Insurers will be challenged as more autonomous vessels are developed, says Shipowners’ Club’s Paul Grehan
Remote control and autonomous shipping technology has developed far quicker than the relevant regulations. This has the potential to hold back autonomous technology development and challenges shipping companies to insure these future vessels, says Shipowners’ Club syndicate manager Paul Grehan.
He says new types of insurance will need to be introduced for owners, operators and managers of autonomous ships.
As a mutual P&I [protection and indemnity] insurer, Shipowners’ Club has taken on new members that operate remotely controlled and autonomous vessels, demonstrating “that autonomous shipping is moving on apace and into commercial applications,” Mr Grehan tells Tug Technology & Business.
However, regulations are far behind the technology for maritime autonomous surface ships (MASS). “International conventions were not written with unmanned and autonomous operations in mind and so the requirements and language used in many conventions needs to be updated to better contemplate MASS shipping,” says Mr Grehan.
IMO is identifying which conventions require updating at the latest meeting of the Maritime Safety Committee (MSC) conducted in June 2019.
“But it will be some time before all relevant conventions are identified and updated providing for a clear international regulatory framework that contemplates MASS,” explains Mr Grehan.
“In the meantime, several maritime nations have created test areas, and put in place local regulations to facilitate the operation of MASS in national waters.”
This has encouraged pilot tests and sea trials of smart navigation, remote control and autonomous shipping applications and technology.
Existing applications involve small survey vessels, workboats and harbour vessels.
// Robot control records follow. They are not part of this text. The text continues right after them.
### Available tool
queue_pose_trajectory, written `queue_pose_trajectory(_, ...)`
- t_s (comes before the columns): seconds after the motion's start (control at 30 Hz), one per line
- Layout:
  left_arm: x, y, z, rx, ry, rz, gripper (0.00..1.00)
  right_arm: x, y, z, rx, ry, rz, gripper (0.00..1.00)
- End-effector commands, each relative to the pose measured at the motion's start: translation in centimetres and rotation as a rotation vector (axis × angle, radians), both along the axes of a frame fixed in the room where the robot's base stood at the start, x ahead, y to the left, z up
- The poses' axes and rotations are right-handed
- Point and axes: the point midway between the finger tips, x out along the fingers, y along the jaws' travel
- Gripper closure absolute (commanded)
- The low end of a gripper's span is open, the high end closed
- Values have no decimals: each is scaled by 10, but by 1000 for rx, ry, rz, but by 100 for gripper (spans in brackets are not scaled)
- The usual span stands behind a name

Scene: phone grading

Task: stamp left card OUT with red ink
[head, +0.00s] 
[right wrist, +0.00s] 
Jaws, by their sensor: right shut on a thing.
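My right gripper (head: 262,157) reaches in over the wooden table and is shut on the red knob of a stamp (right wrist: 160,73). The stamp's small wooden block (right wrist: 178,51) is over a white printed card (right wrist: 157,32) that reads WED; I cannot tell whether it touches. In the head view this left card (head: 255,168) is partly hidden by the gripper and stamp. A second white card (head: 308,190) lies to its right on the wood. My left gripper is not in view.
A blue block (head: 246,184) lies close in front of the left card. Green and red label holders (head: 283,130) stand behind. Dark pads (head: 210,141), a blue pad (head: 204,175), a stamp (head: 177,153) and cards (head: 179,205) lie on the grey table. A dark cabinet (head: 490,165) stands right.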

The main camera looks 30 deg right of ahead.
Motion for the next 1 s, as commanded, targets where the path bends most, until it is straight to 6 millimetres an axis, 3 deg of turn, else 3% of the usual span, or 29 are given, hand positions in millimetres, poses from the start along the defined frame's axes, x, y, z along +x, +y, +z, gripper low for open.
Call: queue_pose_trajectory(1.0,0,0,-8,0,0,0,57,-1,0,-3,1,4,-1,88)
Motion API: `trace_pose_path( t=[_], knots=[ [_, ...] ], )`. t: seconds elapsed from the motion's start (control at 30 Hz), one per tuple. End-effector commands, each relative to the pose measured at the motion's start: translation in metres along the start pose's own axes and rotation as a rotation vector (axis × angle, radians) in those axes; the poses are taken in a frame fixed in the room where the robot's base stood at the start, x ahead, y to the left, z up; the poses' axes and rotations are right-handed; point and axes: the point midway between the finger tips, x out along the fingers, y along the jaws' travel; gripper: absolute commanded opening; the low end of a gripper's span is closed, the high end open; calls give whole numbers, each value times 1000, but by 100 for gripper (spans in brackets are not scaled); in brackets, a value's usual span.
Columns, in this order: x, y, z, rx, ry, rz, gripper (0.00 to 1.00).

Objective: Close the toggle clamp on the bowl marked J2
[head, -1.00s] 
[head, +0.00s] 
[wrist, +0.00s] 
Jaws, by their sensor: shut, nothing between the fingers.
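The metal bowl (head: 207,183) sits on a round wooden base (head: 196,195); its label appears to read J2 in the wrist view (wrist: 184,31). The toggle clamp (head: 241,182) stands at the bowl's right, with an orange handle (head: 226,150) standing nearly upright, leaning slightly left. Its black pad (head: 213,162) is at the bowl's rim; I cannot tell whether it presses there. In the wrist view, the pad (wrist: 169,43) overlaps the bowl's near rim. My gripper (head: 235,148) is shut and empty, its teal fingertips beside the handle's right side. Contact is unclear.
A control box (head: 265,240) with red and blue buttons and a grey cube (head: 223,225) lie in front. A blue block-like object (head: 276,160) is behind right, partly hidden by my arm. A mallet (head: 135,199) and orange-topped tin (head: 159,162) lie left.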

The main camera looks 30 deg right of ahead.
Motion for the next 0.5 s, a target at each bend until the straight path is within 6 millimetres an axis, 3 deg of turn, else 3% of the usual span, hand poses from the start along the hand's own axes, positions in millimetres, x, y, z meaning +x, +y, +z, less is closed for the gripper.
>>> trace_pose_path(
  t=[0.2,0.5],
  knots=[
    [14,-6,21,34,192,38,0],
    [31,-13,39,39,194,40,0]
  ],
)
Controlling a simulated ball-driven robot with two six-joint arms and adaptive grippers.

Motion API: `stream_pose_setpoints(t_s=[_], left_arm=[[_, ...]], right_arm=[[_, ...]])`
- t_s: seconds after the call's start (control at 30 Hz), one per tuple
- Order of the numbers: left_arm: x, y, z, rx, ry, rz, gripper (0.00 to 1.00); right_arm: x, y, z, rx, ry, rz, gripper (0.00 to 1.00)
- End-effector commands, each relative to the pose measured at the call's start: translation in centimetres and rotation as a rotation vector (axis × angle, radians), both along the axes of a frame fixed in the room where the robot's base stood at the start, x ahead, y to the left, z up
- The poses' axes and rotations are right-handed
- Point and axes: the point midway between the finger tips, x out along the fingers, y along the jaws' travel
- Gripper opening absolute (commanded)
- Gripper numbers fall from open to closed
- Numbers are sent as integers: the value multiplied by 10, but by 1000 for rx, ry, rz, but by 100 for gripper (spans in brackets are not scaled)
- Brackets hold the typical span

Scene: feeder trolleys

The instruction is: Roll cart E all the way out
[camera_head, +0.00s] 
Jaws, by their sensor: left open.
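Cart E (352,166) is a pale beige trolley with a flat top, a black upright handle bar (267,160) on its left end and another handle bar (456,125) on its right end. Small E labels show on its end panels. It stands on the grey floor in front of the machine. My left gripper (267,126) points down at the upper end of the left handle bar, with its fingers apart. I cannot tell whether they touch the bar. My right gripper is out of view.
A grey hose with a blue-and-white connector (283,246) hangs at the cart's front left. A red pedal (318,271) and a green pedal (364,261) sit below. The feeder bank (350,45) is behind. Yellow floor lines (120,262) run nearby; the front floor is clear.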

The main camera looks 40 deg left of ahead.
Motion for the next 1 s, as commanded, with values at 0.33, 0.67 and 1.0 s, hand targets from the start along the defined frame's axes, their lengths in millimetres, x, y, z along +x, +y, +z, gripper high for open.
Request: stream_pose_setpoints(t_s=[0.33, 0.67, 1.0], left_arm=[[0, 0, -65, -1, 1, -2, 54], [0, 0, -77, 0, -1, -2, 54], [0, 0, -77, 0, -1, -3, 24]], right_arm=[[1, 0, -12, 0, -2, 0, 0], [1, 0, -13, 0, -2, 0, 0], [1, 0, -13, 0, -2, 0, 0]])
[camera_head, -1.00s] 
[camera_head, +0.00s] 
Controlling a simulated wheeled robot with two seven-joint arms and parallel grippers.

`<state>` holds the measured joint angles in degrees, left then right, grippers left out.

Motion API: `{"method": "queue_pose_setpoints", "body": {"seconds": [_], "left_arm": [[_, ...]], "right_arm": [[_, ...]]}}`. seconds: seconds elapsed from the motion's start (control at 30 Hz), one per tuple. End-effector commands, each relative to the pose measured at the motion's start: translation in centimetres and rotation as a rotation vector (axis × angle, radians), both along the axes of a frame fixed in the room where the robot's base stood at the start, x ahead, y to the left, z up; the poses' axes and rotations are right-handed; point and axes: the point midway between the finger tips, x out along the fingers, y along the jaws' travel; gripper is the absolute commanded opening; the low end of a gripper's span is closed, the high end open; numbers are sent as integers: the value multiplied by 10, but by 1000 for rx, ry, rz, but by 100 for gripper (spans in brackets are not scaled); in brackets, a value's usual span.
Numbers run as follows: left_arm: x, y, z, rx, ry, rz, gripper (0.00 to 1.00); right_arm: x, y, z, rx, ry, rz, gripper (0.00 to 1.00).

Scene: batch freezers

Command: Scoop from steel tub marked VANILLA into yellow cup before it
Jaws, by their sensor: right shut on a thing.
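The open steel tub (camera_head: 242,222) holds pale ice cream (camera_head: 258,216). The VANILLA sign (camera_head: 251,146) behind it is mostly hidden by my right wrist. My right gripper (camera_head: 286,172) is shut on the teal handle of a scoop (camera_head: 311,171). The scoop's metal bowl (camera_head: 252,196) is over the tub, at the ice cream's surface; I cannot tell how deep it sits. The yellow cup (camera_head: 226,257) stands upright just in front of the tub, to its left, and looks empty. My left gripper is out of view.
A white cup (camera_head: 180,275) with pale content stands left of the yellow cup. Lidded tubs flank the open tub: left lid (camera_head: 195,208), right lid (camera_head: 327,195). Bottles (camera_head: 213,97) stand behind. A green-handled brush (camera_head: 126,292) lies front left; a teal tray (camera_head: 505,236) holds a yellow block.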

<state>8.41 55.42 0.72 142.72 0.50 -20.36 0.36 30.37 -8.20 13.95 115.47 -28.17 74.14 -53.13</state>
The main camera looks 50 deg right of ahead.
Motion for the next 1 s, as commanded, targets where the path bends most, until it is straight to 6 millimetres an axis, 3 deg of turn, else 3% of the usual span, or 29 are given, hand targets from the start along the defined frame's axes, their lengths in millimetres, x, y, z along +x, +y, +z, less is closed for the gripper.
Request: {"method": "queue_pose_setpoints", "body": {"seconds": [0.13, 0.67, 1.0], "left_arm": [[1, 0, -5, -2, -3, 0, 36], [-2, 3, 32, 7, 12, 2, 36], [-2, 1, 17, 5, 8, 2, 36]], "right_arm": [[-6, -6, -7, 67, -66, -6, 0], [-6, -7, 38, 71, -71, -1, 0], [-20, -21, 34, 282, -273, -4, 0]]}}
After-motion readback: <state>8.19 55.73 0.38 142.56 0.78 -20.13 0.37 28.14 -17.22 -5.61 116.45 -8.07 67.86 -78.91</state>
The next stage is to fully commercialise the trialled technical systems for commercial shipping. But technology innovators will need P&I cover, which is a challenge for all stakeholders.
“This is a new area for insurance companies and underwriters do not have much relevant data to base terms upon,” says Mr Grehan.
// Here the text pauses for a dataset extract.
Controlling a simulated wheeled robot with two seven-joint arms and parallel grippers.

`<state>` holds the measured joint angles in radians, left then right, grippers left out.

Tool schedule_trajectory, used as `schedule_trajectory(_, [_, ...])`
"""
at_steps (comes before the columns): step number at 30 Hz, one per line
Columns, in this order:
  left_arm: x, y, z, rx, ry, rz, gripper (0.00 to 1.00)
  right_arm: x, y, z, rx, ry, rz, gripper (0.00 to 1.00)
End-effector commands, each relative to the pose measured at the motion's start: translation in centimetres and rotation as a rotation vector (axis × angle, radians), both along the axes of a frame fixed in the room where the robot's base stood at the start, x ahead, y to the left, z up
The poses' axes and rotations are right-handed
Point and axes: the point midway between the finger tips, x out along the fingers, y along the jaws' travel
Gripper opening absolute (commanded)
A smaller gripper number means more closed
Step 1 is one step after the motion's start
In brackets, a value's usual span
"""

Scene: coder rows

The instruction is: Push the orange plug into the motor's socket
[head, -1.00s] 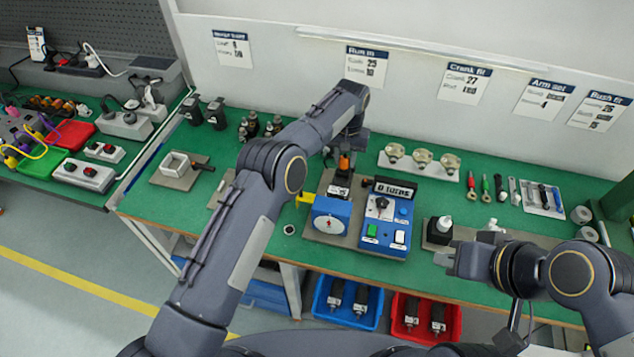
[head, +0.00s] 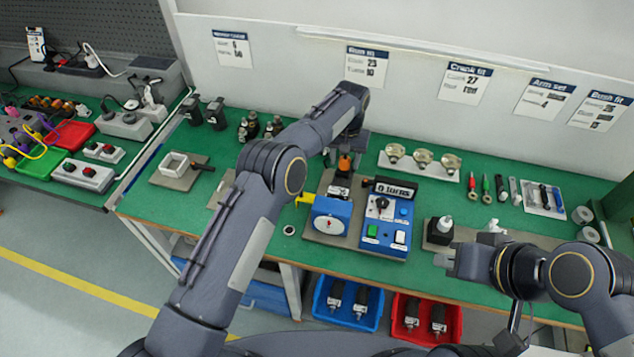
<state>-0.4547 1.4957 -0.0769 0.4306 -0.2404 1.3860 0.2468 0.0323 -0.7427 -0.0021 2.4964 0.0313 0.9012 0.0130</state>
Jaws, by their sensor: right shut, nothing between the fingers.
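The orange plug (head: 345,163) shows as a small orange piece just below my left gripper (head: 346,152), above a dark body with a white label (head: 339,191) on the test stand. I take this dark body to be the motor. Its socket is hidden, and I cannot tell how far the plug is in. My left gripper points down at the plug; its fingers are mostly hidden by the arm, so their grip is unclear. My right gripper (head: 447,260) is shut and empty at the bench's front edge, right of the stand.
A blue dial box (head: 331,217) and a blue control box (head: 384,236) with green and white switches stand in front of the motor. A black block with a white top (head: 440,230) is near my right gripper. A tray of round parts (head: 421,169) lies behind right.

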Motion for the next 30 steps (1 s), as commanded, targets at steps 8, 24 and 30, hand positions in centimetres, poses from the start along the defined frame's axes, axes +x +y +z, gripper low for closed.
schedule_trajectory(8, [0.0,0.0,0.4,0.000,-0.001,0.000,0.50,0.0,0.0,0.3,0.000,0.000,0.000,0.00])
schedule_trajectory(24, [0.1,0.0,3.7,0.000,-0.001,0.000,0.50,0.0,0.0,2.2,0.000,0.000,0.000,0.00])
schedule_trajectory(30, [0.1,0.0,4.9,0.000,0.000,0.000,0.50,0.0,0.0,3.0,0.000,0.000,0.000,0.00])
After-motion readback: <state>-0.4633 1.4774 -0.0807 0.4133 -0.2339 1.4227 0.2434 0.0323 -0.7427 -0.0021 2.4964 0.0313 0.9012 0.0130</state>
“Traditional policy wordings do not fit well and it is a requirement under P&I cover provided by international group clubs that vessels are entered with a recognised classification society and comply with SOLAS. But, most MASS that we have come across do not meet these requirements.”
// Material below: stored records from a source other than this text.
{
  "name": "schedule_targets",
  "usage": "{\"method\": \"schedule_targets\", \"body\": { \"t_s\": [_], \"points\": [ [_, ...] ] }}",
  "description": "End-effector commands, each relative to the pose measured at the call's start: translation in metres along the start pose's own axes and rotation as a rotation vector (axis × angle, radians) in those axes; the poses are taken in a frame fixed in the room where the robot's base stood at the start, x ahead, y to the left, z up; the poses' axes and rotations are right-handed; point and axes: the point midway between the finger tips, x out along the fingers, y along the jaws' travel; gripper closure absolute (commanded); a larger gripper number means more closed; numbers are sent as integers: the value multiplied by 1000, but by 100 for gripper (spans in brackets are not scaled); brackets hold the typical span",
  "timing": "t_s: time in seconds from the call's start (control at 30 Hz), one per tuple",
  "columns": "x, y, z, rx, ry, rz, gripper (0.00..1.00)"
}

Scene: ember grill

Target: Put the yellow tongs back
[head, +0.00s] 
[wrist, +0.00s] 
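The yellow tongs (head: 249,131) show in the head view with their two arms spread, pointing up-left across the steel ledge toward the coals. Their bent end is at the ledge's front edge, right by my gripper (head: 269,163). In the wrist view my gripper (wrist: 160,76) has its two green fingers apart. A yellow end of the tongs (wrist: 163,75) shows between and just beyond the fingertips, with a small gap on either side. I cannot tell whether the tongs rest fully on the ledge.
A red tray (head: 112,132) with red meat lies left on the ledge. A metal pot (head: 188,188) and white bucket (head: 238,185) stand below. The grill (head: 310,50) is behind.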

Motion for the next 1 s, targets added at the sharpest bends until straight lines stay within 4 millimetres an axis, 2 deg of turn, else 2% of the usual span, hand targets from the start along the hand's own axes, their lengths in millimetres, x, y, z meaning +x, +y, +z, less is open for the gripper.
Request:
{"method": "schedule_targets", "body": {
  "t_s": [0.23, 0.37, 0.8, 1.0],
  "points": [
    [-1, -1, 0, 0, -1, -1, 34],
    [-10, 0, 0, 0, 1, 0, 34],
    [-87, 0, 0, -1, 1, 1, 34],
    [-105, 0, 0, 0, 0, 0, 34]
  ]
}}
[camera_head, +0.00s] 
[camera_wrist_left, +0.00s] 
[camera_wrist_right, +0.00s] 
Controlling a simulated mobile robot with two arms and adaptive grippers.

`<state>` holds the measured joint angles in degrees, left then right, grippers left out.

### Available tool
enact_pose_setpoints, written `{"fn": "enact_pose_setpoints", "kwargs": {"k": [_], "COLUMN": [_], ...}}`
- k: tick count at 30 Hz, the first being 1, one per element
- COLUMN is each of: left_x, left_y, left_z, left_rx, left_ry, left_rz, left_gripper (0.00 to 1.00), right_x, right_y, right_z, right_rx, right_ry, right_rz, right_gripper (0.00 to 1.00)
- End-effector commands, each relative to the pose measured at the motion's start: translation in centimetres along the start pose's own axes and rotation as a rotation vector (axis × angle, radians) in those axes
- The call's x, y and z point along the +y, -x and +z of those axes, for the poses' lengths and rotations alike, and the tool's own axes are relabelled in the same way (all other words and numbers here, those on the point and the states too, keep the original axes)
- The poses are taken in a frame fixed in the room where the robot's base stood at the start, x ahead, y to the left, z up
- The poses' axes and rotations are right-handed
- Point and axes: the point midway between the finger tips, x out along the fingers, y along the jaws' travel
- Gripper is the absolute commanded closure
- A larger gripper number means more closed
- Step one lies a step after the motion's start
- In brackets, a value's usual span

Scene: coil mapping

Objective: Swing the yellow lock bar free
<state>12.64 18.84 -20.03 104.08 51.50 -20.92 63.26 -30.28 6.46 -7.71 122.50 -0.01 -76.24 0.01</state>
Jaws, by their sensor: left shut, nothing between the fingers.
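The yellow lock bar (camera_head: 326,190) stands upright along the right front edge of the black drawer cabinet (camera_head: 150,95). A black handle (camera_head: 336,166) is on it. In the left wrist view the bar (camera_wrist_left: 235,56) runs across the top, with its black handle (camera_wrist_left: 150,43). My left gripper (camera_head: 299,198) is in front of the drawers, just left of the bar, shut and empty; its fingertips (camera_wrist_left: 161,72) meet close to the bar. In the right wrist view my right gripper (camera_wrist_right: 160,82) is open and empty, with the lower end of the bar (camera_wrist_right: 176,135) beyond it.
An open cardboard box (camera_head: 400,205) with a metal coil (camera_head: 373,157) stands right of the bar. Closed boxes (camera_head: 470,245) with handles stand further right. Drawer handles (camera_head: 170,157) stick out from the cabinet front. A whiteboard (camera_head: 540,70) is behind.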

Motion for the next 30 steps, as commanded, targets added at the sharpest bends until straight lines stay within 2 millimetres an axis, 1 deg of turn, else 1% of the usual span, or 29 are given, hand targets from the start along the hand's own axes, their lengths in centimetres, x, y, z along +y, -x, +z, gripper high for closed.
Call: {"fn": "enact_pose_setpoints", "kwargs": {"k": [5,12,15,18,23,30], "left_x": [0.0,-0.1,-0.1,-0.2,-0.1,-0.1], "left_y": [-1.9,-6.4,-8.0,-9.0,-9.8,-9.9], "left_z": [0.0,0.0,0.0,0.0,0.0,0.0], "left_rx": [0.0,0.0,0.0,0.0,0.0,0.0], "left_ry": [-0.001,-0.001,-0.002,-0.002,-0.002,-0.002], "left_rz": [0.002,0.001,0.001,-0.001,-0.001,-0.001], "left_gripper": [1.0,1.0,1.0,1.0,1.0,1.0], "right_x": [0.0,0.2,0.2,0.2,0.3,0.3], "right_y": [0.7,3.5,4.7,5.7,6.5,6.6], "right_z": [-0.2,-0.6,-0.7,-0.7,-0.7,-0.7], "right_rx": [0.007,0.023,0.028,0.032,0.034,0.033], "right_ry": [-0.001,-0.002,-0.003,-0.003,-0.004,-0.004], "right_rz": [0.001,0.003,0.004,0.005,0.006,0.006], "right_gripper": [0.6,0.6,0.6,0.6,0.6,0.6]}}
In reaction to these issues, Shipowners’ Club launched a specialist policy for owners and operators of MASS in 2018, which resulted in more autonomous vessel operators using this insurance cover.
“We have taken on several new members who operate remotely controlled and autonomous craft,” says Mr Grehan.
One of these new members is the operator of a semi-autonomous tug that completed a voyage via remote control with a laden barge in tow.
“We have a member who very recently completed an unmanned voyage from Belgium to the UK carrying a cargo of oysters,” says Mr Grehan. “We also have several MASS entered that are used commercially for seismic survey work.”
These additions demonstrate some of the commercial applications remotely controlled and autonomous vessels were built for and the reasons for mitigating risk. New MASS applications underline how local regulation by flag states and authorities and insurance providers had to adapt faster than IMO.
“Given the regulatory challenges and risks involved with autonomous operations, insurers have a vital role to play in facilitating risk transfer,” says Mr Grehan. “This enables shipowners to focus on the operational and technical aspects of their autonomous maritime ventures.”